··· Data to process

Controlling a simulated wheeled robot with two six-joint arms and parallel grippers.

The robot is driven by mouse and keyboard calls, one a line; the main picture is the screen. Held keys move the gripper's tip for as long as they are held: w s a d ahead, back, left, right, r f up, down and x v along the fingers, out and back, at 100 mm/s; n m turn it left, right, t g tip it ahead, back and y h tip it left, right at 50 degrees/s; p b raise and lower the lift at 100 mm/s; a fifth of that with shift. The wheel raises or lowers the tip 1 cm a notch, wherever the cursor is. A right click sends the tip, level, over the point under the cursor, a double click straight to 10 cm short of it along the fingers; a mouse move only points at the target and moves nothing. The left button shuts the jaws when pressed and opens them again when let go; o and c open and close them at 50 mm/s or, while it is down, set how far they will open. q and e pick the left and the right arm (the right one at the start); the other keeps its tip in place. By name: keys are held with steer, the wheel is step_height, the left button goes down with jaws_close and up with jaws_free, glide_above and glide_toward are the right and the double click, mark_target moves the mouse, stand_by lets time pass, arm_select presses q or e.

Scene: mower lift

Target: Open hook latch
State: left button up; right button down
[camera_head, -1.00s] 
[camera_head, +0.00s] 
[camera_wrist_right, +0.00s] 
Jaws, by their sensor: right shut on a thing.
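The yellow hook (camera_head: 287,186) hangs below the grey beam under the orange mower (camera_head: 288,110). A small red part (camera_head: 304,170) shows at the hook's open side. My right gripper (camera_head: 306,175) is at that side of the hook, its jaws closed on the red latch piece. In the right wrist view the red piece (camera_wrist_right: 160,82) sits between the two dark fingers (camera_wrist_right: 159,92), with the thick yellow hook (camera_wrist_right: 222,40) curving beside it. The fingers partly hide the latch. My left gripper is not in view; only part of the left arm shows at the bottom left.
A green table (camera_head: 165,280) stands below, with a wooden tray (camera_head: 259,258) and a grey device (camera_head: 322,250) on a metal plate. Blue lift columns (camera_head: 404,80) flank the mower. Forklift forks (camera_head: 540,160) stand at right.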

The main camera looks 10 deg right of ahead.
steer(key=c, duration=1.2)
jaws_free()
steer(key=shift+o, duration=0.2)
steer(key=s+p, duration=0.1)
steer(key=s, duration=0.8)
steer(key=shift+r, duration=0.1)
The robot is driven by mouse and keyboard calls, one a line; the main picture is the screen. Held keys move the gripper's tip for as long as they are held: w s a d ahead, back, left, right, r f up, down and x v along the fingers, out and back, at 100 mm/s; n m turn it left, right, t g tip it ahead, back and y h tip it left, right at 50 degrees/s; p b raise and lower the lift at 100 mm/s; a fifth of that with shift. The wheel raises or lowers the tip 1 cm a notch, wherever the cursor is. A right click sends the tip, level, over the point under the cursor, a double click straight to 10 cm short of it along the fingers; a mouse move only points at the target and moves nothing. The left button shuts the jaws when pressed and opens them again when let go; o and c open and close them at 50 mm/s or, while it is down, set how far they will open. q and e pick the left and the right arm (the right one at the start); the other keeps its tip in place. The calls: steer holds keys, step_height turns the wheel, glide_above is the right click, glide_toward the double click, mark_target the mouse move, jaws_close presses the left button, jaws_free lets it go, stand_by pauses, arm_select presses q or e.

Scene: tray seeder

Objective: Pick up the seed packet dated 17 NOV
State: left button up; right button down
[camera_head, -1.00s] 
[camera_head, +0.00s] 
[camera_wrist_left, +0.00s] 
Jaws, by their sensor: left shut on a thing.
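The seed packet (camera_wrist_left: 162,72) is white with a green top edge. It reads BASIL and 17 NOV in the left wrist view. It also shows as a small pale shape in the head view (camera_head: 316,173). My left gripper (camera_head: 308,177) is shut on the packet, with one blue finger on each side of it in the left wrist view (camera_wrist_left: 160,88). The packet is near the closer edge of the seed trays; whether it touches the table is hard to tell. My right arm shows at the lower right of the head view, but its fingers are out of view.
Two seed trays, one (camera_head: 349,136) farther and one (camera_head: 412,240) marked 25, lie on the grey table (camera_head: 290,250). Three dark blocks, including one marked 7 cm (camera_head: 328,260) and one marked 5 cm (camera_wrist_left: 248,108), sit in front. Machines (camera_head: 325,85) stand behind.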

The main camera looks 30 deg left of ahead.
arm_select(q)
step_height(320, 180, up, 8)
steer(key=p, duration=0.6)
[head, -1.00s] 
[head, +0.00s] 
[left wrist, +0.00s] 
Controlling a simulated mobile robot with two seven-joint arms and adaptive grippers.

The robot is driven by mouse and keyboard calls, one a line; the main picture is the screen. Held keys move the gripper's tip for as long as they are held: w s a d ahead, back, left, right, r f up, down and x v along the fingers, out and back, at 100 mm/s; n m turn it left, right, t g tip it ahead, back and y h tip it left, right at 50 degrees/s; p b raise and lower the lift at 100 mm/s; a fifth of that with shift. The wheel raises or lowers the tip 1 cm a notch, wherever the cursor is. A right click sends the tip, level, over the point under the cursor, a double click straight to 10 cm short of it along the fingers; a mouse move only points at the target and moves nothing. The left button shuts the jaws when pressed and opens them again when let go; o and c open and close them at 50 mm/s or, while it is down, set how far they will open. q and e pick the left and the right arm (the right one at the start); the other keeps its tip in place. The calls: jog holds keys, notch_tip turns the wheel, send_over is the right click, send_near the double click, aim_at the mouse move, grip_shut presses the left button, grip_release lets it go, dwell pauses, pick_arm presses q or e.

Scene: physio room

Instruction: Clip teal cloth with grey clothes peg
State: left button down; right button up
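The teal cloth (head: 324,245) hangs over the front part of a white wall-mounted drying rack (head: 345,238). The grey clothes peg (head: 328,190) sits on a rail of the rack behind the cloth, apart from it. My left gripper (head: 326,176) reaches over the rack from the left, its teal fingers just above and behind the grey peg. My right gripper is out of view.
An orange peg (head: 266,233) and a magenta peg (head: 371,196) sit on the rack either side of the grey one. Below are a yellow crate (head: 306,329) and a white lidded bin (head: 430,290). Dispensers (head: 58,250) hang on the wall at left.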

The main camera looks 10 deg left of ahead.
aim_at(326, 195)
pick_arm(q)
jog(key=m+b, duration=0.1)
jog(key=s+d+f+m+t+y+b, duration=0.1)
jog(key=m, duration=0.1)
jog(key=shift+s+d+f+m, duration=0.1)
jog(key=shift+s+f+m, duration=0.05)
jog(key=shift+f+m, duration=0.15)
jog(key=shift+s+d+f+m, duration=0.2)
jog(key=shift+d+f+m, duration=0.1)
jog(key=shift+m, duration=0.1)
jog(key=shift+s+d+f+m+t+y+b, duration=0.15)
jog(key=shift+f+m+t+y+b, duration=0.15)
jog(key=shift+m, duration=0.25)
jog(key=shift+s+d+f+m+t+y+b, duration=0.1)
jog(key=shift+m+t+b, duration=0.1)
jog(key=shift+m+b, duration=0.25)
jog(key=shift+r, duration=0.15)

······

▸ Stated exercise: Print out every record again, exactly and in full.

▸ Response to the exercise:
Controlling a simulated wheeled robot with two six-joint arms and parallel grippers.

The robot is driven by mouse and keyboard calls, one a line; the main picture is the screen. Held keys move the gripper's tip for as long as they are held: w s a d ahead, back, left, right, r f up, down and x v along the fingers, out and back, at 100 mm/s; n m turn it left, right, t g tip it ahead, back and y h tip it left, right at 50 degrees/s; p b raise and lower the lift at 100 mm/s; a fifth of that with shift. The wheel raises or lowers the tip 1 cm a notch, wherever the cursor is. A right click sends the tip, level, over the point under the cursor, a double click straight to 10 cm short of it along the fingers; a mouse move only points at the target and moves nothing. The left button shuts the jaws when pressed and opens them again when let go; o and c open and close them at 50 mm/s or, while it is down, set how far they will open. q and e pick the left and the right arm (the right one at the start); the other keeps its tip in place. By name: keys are held with steer, the wheel is step_height, the left button goes down with jaws_close and up with jaws_free, glide_above and glide_toward are the right and the double click, mark_target moves the mouse, stand_by lets time pass, arm_select presses q or e.

Scene: mower lift

Target: Open hook latch
State: left button up; right button down
[camera_head, -1.00s] 
[camera_head, +0.00s] 
[camera_wrist_right, +0.00s] 
Jaws, by their sensor: right shut on a thing.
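The yellow hook (camera_head: 287,186) hangs below the grey beam under the orange mower (camera_head: 288,110). A small red part (camera_head: 304,170) shows at the hook's open side. My right gripper (camera_head: 306,175) is at that side of the hook, its jaws closed on the red latch piece. In the right wrist view the red piece (camera_wrist_right: 160,82) sits between the two dark fingers (camera_wrist_right: 159,92), with the thick yellow hook (camera_wrist_right: 222,40) curving beside it. The fingers partly hide the latch. My left gripper is not in view; only part of the left arm shows at the bottom left.
A green table (camera_head: 165,280) stands below, with a wooden tray (camera_head: 259,258) and a grey device (camera_head: 322,250) on a metal plate. Blue lift columns (camera_head: 404,80) flank the mower. Forklift forks (camera_head: 540,160) stand at right.

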The main camera looks 10 deg right of ahead.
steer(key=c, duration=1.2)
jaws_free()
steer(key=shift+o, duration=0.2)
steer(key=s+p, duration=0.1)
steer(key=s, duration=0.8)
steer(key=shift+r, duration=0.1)
The robot is driven by mouse and keyboard calls, one a line; the main picture is the screen. Held keys move the gripper's tip for as long as they are held: w s a d ahead, back, left, right, r f up, down and x v along the fingers, out and back, at 100 mm/s; n m turn it left, right, t g tip it ahead, back and y h tip it left, right at 50 degrees/s; p b raise and lower the lift at 100 mm/s; a fifth of that with shift. The wheel raises or lowers the tip 1 cm a notch, wherever the cursor is. A right click sends the tip, level, over the point under the cursor, a double click straight to 10 cm short of it along the fingers; a mouse move only points at the target and moves nothing. The left button shuts the jaws when pressed and opens them again when let go; o and c open and close them at 50 mm/s or, while it is down, set how far they will open. q and e pick the left and the right arm (the right one at the start); the other keeps its tip in place. The calls: steer holds keys, step_height turns the wheel, glide_above is the right click, glide_toward the double click, mark_target the mouse move, jaws_close presses the left button, jaws_free lets it go, stand_by pauses, arm_select presses q or e.

Scene: tray seeder

Objective: Pick up the seed packet dated 17 NOV
State: left button up; right button down
[camera_head, -1.00s] 
[camera_head, +0.00s] 
[camera_wrist_left, +0.00s] 
Jaws, by their sensor: left shut on a thing.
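The seed packet (camera_wrist_left: 162,72) is white with a green top edge. It reads BASIL and 17 NOV in the left wrist view. It also shows as a small pale shape in the head view (camera_head: 316,173). My left gripper (camera_head: 308,177) is shut on the packet, with one blue finger on each side of it in the left wrist view (camera_wrist_left: 160,88). The packet is near the closer edge of the seed trays; whether it touches the table is hard to tell. My right arm shows at the lower right of the head view, but its fingers are out of view.
Two seed trays, one (camera_head: 349,136) farther and one (camera_head: 412,240) marked 25, lie on the grey table (camera_head: 290,250). Three dark blocks, including one marked 7 cm (camera_head: 328,260) and one marked 5 cm (camera_wrist_left: 248,108), sit in front. Machines (camera_head: 325,85) stand behind.

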The main camera looks 30 deg left of ahead.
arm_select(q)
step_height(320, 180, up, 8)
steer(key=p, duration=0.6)
[head, -1.00s] 
[head, +0.00s] 
[left wrist, +0.00s] 
Controlling a simulated mobile robot with two seven-joint arms and adaptive grippers.

The robot is driven by mouse and keyboard calls, one a line; the main picture is the screen. Held keys move the gripper's tip for as long as they are held: w s a d ahead, back, left, right, r f up, down and x v along the fingers, out and back, at 100 mm/s; n m turn it left, right, t g tip it ahead, back and y h tip it left, right at 50 degrees/s; p b raise and lower the lift at 100 mm/s; a fifth of that with shift. The wheel raises or lowers the tip 1 cm a notch, wherever the cursor is. A right click sends the tip, level, over the point under the cursor, a double click straight to 10 cm short of it along the fingers; a mouse move only points at the target and moves nothing. The left button shuts the jaws when pressed and opens them again when let go; o and c open and close them at 50 mm/s or, while it is down, set how far they will open. q and e pick the left and the right arm (the right one at the start); the other keeps its tip in place. The calls: jog holds keys, notch_tip turns the wheel, send_over is the right click, send_near the double click, aim_at the mouse move, grip_shut presses the left button, grip_release lets it go, dwell pauses, pick_arm presses q or e.

Scene: physio room

Instruction: Clip teal cloth with grey clothes peg
State: left button down; right button up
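The teal cloth (head: 324,245) hangs over the front part of a white wall-mounted drying rack (head: 345,238). The grey clothes peg (head: 328,190) sits on a rail of the rack behind the cloth, apart from it. My left gripper (head: 326,176) reaches over the rack from the left, its teal fingers just above and behind the grey peg. My right gripper is out of view.
An orange peg (head: 266,233) and a magenta peg (head: 371,196) sit on the rack either side of the grey one. Below are a yellow crate (head: 306,329) and a white lidded bin (head: 430,290). Dispensers (head: 58,250) hang on the wall at left.

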The main camera looks 10 deg left of ahead.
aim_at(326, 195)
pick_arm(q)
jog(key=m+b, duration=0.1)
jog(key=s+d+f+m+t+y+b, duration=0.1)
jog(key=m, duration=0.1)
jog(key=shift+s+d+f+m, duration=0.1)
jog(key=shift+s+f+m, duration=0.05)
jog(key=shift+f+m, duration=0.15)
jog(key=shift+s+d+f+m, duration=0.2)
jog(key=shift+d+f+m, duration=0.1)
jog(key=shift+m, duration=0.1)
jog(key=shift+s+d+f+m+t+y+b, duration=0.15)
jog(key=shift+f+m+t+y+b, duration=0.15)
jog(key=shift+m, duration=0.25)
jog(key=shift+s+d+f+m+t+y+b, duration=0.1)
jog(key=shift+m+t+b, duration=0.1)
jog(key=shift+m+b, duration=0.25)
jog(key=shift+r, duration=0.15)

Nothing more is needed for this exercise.